### REQUIRED WORK
The listing below should be copied in full, word for word.

### RECORDS SHOWN
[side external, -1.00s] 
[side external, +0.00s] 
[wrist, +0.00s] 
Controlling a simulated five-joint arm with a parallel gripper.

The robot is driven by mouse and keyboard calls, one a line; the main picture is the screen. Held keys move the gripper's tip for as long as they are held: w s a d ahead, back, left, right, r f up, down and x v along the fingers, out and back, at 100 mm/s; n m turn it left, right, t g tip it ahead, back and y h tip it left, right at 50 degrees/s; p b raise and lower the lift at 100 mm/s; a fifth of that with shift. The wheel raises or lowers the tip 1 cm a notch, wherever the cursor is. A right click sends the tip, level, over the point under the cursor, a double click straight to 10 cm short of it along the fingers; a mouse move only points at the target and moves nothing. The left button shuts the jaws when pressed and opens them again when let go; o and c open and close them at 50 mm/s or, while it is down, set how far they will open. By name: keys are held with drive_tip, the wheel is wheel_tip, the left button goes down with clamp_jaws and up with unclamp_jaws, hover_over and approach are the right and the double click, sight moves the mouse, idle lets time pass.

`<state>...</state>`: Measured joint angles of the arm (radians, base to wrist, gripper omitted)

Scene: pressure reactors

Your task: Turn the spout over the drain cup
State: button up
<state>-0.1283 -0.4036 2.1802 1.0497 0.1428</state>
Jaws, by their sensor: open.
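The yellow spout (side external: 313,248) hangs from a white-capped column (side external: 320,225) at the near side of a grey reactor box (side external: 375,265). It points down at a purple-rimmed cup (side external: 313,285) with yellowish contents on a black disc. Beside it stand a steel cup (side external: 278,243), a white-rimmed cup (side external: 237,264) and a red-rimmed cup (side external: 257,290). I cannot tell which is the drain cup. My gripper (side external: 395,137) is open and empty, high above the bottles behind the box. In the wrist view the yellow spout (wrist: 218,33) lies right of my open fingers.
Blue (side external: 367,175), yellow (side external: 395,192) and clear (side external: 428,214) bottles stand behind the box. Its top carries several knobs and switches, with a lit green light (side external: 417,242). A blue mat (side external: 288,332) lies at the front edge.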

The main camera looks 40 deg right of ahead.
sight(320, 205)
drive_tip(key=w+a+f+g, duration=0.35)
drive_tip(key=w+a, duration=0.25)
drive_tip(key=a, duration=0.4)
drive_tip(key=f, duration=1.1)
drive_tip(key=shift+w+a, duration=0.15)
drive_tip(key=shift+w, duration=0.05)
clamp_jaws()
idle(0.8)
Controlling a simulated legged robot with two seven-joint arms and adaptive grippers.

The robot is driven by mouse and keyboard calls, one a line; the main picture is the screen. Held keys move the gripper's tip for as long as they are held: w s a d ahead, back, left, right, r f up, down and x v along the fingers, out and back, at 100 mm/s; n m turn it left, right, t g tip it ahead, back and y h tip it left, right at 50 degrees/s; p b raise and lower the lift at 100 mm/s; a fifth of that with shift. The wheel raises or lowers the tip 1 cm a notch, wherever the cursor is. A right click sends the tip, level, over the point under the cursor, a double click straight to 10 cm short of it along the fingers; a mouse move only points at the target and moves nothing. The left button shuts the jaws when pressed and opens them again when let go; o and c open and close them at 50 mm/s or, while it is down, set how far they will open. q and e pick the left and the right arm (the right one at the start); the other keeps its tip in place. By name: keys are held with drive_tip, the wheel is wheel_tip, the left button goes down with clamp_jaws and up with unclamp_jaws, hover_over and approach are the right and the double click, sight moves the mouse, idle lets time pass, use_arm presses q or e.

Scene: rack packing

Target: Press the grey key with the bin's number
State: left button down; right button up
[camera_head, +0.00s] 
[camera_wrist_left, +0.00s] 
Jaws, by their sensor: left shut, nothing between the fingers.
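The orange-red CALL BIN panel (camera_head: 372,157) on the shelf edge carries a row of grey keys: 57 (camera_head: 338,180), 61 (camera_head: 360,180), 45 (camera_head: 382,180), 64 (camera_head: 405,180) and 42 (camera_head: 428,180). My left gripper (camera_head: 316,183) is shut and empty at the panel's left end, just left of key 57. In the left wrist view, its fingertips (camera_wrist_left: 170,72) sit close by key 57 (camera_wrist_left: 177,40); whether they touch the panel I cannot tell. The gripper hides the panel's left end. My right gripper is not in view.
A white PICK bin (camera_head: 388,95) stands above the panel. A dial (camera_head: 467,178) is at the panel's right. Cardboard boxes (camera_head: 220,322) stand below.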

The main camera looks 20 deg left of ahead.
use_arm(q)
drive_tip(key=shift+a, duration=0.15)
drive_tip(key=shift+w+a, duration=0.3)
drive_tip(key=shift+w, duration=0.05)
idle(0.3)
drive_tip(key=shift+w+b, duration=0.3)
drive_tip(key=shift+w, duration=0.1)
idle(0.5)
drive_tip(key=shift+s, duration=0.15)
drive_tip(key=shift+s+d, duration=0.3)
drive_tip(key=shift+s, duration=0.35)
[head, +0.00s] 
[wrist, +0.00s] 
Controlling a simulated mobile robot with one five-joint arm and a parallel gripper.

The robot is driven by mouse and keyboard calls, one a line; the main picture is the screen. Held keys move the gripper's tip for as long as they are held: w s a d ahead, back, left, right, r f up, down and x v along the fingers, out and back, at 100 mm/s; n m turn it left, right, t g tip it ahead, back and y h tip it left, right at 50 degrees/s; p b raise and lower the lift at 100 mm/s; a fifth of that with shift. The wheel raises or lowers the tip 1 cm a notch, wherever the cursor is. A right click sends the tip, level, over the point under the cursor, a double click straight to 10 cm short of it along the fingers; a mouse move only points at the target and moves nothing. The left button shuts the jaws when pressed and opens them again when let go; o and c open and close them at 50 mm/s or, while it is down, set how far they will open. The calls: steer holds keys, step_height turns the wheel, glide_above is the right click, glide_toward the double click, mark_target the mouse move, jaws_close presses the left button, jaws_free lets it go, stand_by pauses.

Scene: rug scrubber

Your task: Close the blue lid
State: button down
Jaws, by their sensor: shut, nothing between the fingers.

### THE COMPLETED TASK
[side external, -1.00s] 
[side external, +0.00s] 
[wrist, +0.00s] 
Controlling a simulated five-joint arm with a parallel gripper.

The robot is driven by mouse and keyboard calls, one a line; the main picture is the screen. Held keys move the gripper's tip for as long as they are held: w s a d ahead, back, left, right, r f up, down and x v along the fingers, out and back, at 100 mm/s; n m turn it left, right, t g tip it ahead, back and y h tip it left, right at 50 degrees/s; p b raise and lower the lift at 100 mm/s; a fifth of that with shift. The wheel raises or lowers the tip 1 cm a notch, wherever the cursor is. A right click sends the tip, level, over the point under the cursor, a double click straight to 10 cm short of it along the fingers; a mouse move only points at the target and moves nothing. The left button shuts the jaws when pressed and opens them again when let go; o and c open and close them at 50 mm/s or, while it is down, set how far they will open. By name: keys are held with drive_tip, the wheel is wheel_tip, the left button goes down with clamp_jaws and up with unclamp_jaws, hover_over and approach are the right and the double click, sight moves the mouse, idle lets time pass.

`<state>...</state>`: Measured joint angles of the arm (radians, base to wrist, gripper omitted)

Scene: pressure reactors

Your task: Turn the spout over the drain cup
State: button up
<state>-0.1283 -0.4036 2.1802 1.0497 0.1428</state>
Jaws, by their sensor: open.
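The yellow spout (side external: 313,248) hangs from a white-capped column (side external: 320,225) at the near side of a grey reactor box (side external: 375,265). It points down at a purple-rimmed cup (side external: 313,285) with yellowish contents on a black disc. Beside it stand a steel cup (side external: 278,243), a white-rimmed cup (side external: 237,264) and a red-rimmed cup (side external: 257,290). I cannot tell which is the drain cup. My gripper (side external: 395,137) is open and empty, high above the bottles behind the box. In the wrist view the yellow spout (wrist: 218,33) lies right of my open fingers.
Blue (side external: 367,175), yellow (side external: 395,192) and clear (side external: 428,214) bottles stand behind the box. Its top carries several knobs and switches, with a lit green light (side external: 417,242). A blue mat (side external: 288,332) lies at the front edge.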

The main camera looks 40 deg right of ahead.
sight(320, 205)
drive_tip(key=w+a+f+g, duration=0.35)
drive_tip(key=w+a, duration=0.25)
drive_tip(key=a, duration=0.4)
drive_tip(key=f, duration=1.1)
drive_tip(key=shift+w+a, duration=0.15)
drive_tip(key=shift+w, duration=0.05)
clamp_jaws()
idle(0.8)
Controlling a simulated legged robot with two seven-joint arms and adaptive grippers.

The robot is driven by mouse and keyboard calls, one a line; the main picture is the screen. Held keys move the gripper's tip for as long as they are held: w s a d ahead, back, left, right, r f up, down and x v along the fingers, out and back, at 100 mm/s; n m turn it left, right, t g tip it ahead, back and y h tip it left, right at 50 degrees/s; p b raise and lower the lift at 100 mm/s; a fifth of that with shift. The wheel raises or lowers the tip 1 cm a notch, wherever the cursor is. A right click sends the tip, level, over the point under the cursor, a double click straight to 10 cm short of it along the fingers; a mouse move only points at the target and moves nothing. The left button shuts the jaws when pressed and opens them again when let go; o and c open and close them at 50 mm/s or, while it is down, set how far they will open. q and e pick the left and the right arm (the right one at the start); the other keeps its tip in place. By name: keys are held with drive_tip, the wheel is wheel_tip, the left button goes down with clamp_jaws and up with unclamp_jaws, hover_over and approach are the right and the double click, sight moves the mouse, idle lets time pass, use_arm presses q or e.

Scene: rack packing

Target: Press the grey key with the bin's number
State: left button down; right button up
[camera_head, +0.00s] 
[camera_wrist_left, +0.00s] 
Jaws, by their sensor: left shut, nothing between the fingers.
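The orange-red CALL BIN panel (camera_head: 372,157) on the shelf edge carries a row of grey keys: 57 (camera_head: 338,180), 61 (camera_head: 360,180), 45 (camera_head: 382,180), 64 (camera_head: 405,180) and 42 (camera_head: 428,180). My left gripper (camera_head: 316,183) is shut and empty at the panel's left end, just left of key 57. In the left wrist view, its fingertips (camera_wrist_left: 170,72) sit close by key 57 (camera_wrist_left: 177,40); whether they touch the panel I cannot tell. The gripper hides the panel's left end. My right gripper is not in view.
A white PICK bin (camera_head: 388,95) stands above the panel. A dial (camera_head: 467,178) is at the panel's right. Cardboard boxes (camera_head: 220,322) stand below.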

The main camera looks 20 deg left of ahead.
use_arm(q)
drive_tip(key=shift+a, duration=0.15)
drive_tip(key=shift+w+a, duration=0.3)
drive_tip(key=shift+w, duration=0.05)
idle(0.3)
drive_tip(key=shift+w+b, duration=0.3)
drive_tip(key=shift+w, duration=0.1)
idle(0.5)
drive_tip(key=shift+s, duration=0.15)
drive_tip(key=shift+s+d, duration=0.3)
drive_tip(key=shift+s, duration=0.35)
[head, +0.00s] 
[wrist, +0.00s] 
Controlling a simulated mobile robot with one five-joint arm and a parallel gripper.

The robot is driven by mouse and keyboard calls, one a line; the main picture is the screen. Held keys move the gripper's tip for as long as they are held: w s a d ahead, back, left, right, r f up, down and x v along the fingers, out and back, at 100 mm/s; n m turn it left, right, t g tip it ahead, back and y h tip it left, right at 50 degrees/s; p b raise and lower the lift at 100 mm/s; a fifth of that with shift. The wheel raises or lowers the tip 1 cm a notch, wherever the cursor is. A right click sends the tip, level, over the point under the cursor, a double click straight to 10 cm short of it along the fingers; a mouse move only points at the target and moves nothing. The left button shuts the jaws when pressed and opens them again when let go; o and c open and close them at 50 mm/s or, while it is down, set how far they will open. The calls: steer holds keys, step_height turns the wheel, glide_above is the right click, glide_toward the double click, mark_target the mouse move, jaws_close presses the left button, jaws_free lets it go, stand_by pauses.

Scene: rug scrubber

Your task: Close the blue lid
State: button down
Jaws, by their sensor: shut, nothing between the fingers.

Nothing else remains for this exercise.